Among the three different models (linear, quadratic, and recursive partitioning), the quadratic model fits better. Also, the quadratic model does the best job minimizing the sum of squared error with 0.007990803.

a data set to suit the model

Simulate a slightly noisy data set where the recursive partitioning model should perform much better than the simple linear model. What characteristics of the data make the recursive partitioning model work well? Fit and plot both a linear model and a recursive partitioning model on the same plot for this data to demonstrate that recursive partitioning performs better.

nnoisy = 100
xnoisy = seq(from = 0, to = 5, length.out = nnoisy)
ynoisy = rep(5, nnoisy)
ynoisy[xnoisy < 4] = 0
ynoisy[3 < xnoisy] = 5
ynoisy = ynoisy + rnorm(nnoisy, sd = 0.2)
dnoisy = data.frame(xnoisy, ynoisy)

plot(xnoisy, ynoisy)
fitnoisy1 = lm(ynoisy ~ xnoisy, data = dnoisy)
fitnoisy2 = lm(ynoisy ~ xnoisy + I(xnoisy^2), data = dnoisy)
fitnoisy3 = rpart(ynoisy ~ xnoisy, data = dnoisy)
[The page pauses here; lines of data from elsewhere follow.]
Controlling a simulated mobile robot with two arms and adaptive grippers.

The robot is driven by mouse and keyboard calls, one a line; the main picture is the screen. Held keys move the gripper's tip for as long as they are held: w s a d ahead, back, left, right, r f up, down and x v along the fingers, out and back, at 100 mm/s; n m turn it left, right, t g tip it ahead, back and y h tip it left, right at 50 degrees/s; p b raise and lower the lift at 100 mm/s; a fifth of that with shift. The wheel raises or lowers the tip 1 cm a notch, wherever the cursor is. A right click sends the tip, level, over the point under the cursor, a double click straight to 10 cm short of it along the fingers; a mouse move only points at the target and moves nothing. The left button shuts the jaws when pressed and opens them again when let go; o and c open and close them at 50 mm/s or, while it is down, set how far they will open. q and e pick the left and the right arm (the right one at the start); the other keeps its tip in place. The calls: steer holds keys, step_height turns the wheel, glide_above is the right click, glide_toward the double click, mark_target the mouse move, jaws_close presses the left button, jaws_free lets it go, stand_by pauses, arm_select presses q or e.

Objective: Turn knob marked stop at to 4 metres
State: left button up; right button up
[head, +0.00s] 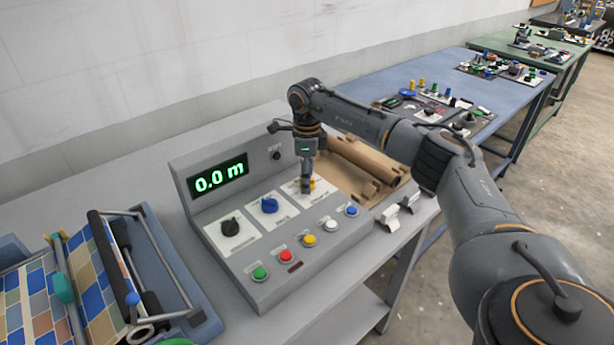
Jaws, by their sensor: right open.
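The grey control box (295,265) stands on the bench with a green display (219,178) reading 0.0 m. Its sloped panel carries a black knob (230,227) and a blue knob (269,204) on white plates. A third white plate (292,189) at the right has a yellow knob (313,184), partly hidden by my right gripper. The plate labels are too small to read, so I cannot tell which is marked stop at. My right gripper (306,188) points down over the third plate, open, at the yellow knob; contact is unclear. My left gripper is out of view.
Green (260,272), red (286,255), yellow, white and blue buttons line the box's front. A small black knob (277,155) sits beside the display. A roller frame with patterned sheet (95,285) stands at left, a brown tray (350,172) behind my right gripper.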

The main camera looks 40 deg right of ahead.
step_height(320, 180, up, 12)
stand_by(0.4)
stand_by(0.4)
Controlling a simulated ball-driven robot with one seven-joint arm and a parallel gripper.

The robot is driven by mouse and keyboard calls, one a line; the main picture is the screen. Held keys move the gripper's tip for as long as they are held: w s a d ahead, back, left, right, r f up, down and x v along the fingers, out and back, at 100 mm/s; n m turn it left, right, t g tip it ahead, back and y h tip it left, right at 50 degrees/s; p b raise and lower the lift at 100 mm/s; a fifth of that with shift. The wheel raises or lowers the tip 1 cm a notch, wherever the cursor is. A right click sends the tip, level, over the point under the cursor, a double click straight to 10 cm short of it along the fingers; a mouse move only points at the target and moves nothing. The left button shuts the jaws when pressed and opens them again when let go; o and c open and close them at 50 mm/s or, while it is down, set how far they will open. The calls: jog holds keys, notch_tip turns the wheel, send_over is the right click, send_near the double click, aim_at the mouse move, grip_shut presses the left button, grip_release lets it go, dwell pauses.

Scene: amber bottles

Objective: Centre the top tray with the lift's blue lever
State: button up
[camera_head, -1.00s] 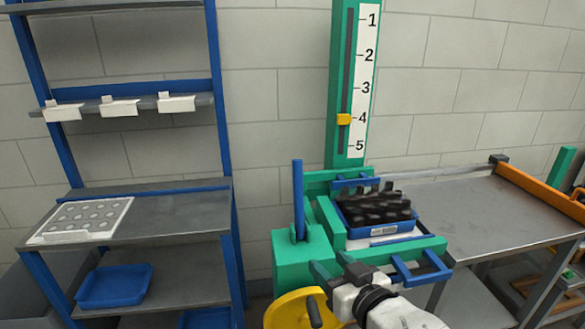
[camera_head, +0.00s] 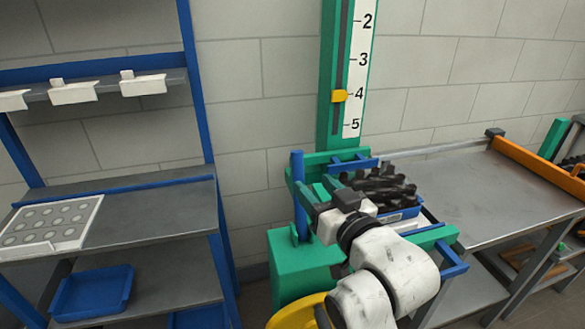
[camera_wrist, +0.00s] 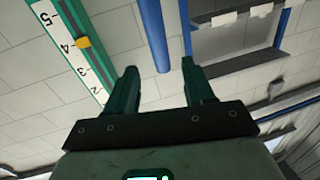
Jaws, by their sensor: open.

lines(xnoisy, predict(fitnoisy1), col = "blue",lwd = 2)
lines(xnoisy, predict(fitnoisy2), col = "green",lwd = 2)
lines(xnoisy, predict(fitnoisy3), col = "red",lwd = 2)

dnoisy$ytrue = ynoisy

test_index = sample(nnoisy, size = round(nnoisy/2))
dtrain = dnoisy[test_index, ]
dtest = dnoisy[-test_index, ]
fitnoisy_line = lm(ytrue ~ xnoisy, data = dtrain)
fitnoisy_curve = lm(ytrue ~ xnoisy + I(xnoisy^2), data = dtrain)
fitnoisy_rpart = rpart(ytrue ~ xnoisy, data = dtrain)

mse(fitnoisy_line, dtest)

## [1] 2.082254

mse(fitnoisy_curve, dtest)

## [1] 2.02652

mse(fitnoisy_rpart, dtest)

## [1] 0.04757409

Recursive partitioning model should perform much better than the simpler linear model in data classification and non parametric regression. The recursive partitioning model works well with duplicates, regression trees, etc. Looking at data above, the recursive partitioning model fits better since y is classified as either 0 or 5. Also, the recursive partitioning model does the best job minimizing the sum of squared error.